I have been asking myself what the hurricane and Iraq sagas have in common and why. My answer is they both required attention to infrastracture–planning and money–and both cases the president and his men ignored warnings that their actions or lack of actions would result in problems.
Why would people who must have a brain or two in their heads to get where they are fail so miserably I wondered, and then why would they deny the failures in the face of overwhelming evidence?
Ideology, not thinking
Bushism is Calvinism
To put it another way, the Bushites are Calvinists, sons of the first Europeans on our shores, who believed that wealth was a sign of worthiness, of grace, while poverty was a sign of moral turpitude.
And to put it still another way, the Bushites believe that America is wealthy and great because of its worthiness. They believe that God has blessed America because we have liberty and capitalism throughout the land.
As for cities with extreme poverty, their residents must be failing as capitalist, and so they deserve no help from the federal government. At least that seems to be the philosophy behind the administration’s actions.
To put it still another way, the failure to support the needs of impoverished cities is just like the failure to support the rail system. It is a failure to recognize the greater good involves subsidies to infrastructure and to our fellow human beings. Classic capitalism does not automatically lead to prosperity for everyone.
Iraq–capitalism’s failure
The Bushites felt guiltless about giving expensive contracts to Halliburton and Bechtel because these are capitalists (good ol’ guys in Bushese) and therefore deserving of whatever wealth they can amass in Bushism.
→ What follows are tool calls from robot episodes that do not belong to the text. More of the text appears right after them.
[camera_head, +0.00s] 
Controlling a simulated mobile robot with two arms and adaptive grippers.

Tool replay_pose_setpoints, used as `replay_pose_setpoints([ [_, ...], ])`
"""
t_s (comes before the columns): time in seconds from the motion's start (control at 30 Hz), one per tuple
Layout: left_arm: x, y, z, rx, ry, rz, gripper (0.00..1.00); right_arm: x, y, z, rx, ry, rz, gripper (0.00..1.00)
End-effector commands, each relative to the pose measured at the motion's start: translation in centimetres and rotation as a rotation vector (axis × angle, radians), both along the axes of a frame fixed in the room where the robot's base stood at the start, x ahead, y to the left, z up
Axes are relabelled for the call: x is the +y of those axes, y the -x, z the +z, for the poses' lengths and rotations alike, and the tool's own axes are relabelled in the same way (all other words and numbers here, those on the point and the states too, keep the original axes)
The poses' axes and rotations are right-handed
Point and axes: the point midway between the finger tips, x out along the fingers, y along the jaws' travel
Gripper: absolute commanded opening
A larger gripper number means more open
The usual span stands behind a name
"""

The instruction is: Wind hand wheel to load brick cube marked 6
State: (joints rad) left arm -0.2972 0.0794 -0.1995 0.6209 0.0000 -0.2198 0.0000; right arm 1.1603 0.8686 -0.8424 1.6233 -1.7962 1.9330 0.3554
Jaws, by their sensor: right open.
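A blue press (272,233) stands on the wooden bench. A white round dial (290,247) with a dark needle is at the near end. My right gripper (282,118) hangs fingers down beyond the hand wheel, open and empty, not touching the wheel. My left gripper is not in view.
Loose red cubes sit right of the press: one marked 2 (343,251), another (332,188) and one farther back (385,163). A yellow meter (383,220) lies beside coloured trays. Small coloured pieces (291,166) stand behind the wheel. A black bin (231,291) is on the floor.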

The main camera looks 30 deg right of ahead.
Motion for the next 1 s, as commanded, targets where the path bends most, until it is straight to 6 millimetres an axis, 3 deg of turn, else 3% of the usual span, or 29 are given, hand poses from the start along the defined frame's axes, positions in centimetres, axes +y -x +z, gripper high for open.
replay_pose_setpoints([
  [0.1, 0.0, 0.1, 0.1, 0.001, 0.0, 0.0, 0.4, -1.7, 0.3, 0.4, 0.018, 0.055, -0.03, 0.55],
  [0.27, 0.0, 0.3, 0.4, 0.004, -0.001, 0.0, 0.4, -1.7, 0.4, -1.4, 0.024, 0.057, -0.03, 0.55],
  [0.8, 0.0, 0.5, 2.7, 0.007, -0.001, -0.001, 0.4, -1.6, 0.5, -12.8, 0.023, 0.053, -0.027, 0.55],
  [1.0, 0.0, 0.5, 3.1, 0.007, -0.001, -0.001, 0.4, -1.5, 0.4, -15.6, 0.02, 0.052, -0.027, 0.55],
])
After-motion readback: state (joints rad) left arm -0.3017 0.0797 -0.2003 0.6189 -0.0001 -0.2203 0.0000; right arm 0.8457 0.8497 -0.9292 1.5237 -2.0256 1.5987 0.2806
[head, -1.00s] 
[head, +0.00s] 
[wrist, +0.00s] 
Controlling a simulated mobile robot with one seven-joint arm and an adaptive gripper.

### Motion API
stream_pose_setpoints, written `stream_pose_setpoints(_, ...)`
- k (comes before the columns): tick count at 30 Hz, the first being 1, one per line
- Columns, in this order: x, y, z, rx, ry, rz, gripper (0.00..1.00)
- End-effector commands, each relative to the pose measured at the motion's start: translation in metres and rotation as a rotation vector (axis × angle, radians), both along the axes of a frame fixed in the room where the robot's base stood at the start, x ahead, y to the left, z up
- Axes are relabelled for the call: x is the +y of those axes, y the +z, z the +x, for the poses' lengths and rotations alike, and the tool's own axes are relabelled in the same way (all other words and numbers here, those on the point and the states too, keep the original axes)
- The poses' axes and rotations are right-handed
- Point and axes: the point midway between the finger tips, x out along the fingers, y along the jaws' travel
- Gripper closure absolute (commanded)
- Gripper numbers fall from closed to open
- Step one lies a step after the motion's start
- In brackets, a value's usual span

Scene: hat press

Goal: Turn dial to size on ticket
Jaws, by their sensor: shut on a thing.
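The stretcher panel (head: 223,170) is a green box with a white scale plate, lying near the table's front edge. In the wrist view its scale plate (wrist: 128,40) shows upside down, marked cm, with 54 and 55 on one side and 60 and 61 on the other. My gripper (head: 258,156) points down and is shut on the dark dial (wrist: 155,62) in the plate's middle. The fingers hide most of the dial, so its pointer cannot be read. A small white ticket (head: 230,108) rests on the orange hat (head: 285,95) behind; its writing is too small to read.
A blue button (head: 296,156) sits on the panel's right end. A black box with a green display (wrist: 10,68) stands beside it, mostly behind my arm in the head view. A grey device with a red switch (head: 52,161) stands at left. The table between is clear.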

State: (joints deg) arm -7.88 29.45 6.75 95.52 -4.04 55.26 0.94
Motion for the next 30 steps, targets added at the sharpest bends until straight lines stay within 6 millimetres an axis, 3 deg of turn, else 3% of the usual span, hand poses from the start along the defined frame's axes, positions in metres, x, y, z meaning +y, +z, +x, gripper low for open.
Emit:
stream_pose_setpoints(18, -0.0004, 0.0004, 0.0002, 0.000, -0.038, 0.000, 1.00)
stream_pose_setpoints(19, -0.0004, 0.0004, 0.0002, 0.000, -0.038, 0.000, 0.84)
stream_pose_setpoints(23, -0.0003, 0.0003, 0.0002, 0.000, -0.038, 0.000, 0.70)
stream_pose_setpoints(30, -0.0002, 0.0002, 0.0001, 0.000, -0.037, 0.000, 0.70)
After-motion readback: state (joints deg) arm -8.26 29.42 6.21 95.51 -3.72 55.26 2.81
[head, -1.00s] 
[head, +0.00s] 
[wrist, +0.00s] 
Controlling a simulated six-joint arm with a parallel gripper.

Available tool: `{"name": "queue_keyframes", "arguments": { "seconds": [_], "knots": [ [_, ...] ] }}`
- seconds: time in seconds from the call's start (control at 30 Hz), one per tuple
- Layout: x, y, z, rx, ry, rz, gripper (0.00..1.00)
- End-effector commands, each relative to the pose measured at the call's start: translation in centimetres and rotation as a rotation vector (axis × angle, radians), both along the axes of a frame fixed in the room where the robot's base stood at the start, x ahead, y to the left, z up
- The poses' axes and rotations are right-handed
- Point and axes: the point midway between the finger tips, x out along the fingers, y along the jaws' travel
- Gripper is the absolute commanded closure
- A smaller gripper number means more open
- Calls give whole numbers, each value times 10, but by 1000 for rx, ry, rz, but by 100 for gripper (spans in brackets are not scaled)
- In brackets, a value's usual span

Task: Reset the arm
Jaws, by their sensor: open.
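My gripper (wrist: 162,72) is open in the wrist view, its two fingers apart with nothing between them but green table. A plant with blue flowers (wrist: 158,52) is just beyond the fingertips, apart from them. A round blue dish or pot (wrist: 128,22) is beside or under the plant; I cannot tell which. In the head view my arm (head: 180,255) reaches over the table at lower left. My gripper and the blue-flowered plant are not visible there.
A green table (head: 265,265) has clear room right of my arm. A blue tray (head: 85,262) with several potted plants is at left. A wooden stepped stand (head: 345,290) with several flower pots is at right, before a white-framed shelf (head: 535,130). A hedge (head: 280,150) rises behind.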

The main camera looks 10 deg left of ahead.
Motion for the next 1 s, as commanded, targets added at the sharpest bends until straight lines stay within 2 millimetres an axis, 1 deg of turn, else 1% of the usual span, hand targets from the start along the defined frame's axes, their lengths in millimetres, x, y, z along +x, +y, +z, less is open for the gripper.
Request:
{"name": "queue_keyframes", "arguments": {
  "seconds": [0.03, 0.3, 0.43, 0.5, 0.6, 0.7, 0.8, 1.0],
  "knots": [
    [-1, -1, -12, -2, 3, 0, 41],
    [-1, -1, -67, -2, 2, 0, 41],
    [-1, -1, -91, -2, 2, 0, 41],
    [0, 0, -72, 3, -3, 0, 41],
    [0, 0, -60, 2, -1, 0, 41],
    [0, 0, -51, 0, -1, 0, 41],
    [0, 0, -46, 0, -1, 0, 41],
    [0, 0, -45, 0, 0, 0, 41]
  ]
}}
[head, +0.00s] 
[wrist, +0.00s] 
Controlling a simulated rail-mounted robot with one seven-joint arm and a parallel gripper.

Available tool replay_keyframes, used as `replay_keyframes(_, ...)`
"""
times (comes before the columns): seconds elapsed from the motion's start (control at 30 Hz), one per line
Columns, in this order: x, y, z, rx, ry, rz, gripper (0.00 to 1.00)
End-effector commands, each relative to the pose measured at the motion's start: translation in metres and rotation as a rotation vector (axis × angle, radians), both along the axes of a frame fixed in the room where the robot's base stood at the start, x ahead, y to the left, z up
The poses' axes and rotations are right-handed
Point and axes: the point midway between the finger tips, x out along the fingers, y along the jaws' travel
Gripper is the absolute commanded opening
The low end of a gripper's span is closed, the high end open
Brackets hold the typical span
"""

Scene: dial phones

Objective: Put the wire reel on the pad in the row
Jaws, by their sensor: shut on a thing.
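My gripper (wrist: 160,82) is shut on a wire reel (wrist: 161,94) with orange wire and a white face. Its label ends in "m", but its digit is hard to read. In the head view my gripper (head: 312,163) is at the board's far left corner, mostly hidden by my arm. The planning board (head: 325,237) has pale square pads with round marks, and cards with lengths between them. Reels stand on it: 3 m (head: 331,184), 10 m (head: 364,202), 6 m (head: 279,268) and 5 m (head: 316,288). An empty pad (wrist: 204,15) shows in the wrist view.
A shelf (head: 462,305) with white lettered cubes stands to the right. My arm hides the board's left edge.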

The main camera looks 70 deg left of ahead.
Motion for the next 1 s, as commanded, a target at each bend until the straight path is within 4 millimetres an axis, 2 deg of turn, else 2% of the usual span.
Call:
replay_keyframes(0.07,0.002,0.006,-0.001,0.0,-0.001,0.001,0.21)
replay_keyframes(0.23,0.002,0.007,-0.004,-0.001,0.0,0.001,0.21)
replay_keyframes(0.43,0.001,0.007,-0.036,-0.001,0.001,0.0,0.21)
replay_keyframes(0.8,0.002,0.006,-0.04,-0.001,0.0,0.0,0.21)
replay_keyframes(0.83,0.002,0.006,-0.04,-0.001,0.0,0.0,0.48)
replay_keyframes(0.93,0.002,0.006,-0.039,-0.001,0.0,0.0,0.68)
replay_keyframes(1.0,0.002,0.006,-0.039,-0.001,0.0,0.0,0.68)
Furthermore, because they were bringing Christian values to a Muslim land, they were saving them. I have to believe that there’s an assumption in Bushism that includes a belief that Iraqis can’t wait to become born agains.
All of this thinking, this layer of ideology and presuppositions, meant to Rummy and his gang that there was no need to plan for post-invasion Iraq.
Let’s not forget this is the administration that didn’t plan to rebuild infrastructure in Iraq on the assumption that the glories of capitalism would lead to the Iraqis taking care of this themselves because it would pay for them to do what would benefit their capitalist ventures.
And let’s not forget this is the administration that couldn’t hear the dire warnings before the invasion.
They could not hear the warnings that their fantasies might not be so, because their fantasies were based on ideological and religious faith. But ideology and religion are not such good ways to face real-world problems.
This same blindness to the need for government support of infrastructure is behind the FEMA budget cuts and the refusal to acknowledge the urgency of shoring up the levees way before Katrina was a twinkle in the eye of anyone’s storm.
Part of what I don’t understand about this whole religion thing, the whole assumption that God is on the president’s side, is why isn’t he asking why God has set this hurricane and the attendant disasters and failures upon his administration.
Martha Stewart for example
Which brings me around to Martha Stewart.
This morning, my paper said that Stewart was a sweeter, softer, mellower, chastened by her time in prison. Softer to me means more empathetic. You can’t be empathetic if you’re a wealthy person and believe in Bushism–because you believe that people deserve what they get.
But in many ways, I have to admire Stewart more than Bush even with her old persona. After all, she worked hard for what she got. Dubya was born with a silver spoon, and according to Molly Ivins’ “Shrub,” he’s been carried by his father’s friends and his pack of good ol’ boys, without an iota of productivity. Yet somehow, he thinks he’s deserving of all this. He’s right. If there’s a God, God has blessed him. But not because he’s worthy. It’s because he’s connected.
Not his brother’s keeper
I find it strange that he who thinks he walks with God does not think he needs to be his brother’s keeper, except if that brother is named Jeb.
I heard on “Meet the Press” author John Barry, who wrote the book “Rising Tide” about a 1927 Mississippi River flood that devasted New Orleans. Barry said the event led to a change in how Americans viewed the proper role of government. Until then, he said, Americans thought everyone was responsible for his own success. The flood, according to the book blurb “inundated the homes of nearly one million people, helped elect Huey Long governor and made Herbert Hoover president, drove hundreds of thousands of blacks north, and transformed American society and politics forever.” Americans began to think the government should take action and should take care of its citizens, even the poor and the sick and the huddled masses.
Bush and the Republicans have been trying to turn around that trend in government. They have lost sight of the needs of others.
I propose that Bushism is dangerous because it involves a lack of imagination and a lack of vision. It has twice proven the administration’s blindness to the realities of situations and an inability to plan realistically, with stupifyingly disastrous results.
I say let’s send Dubya to prison. Maybe he’ll learn a little empathy for those to whom life has not been so kind. Maybe he’ll question some of the flawed ideology behind so many decisions that have hurt everyone but those who need the help of the government the least.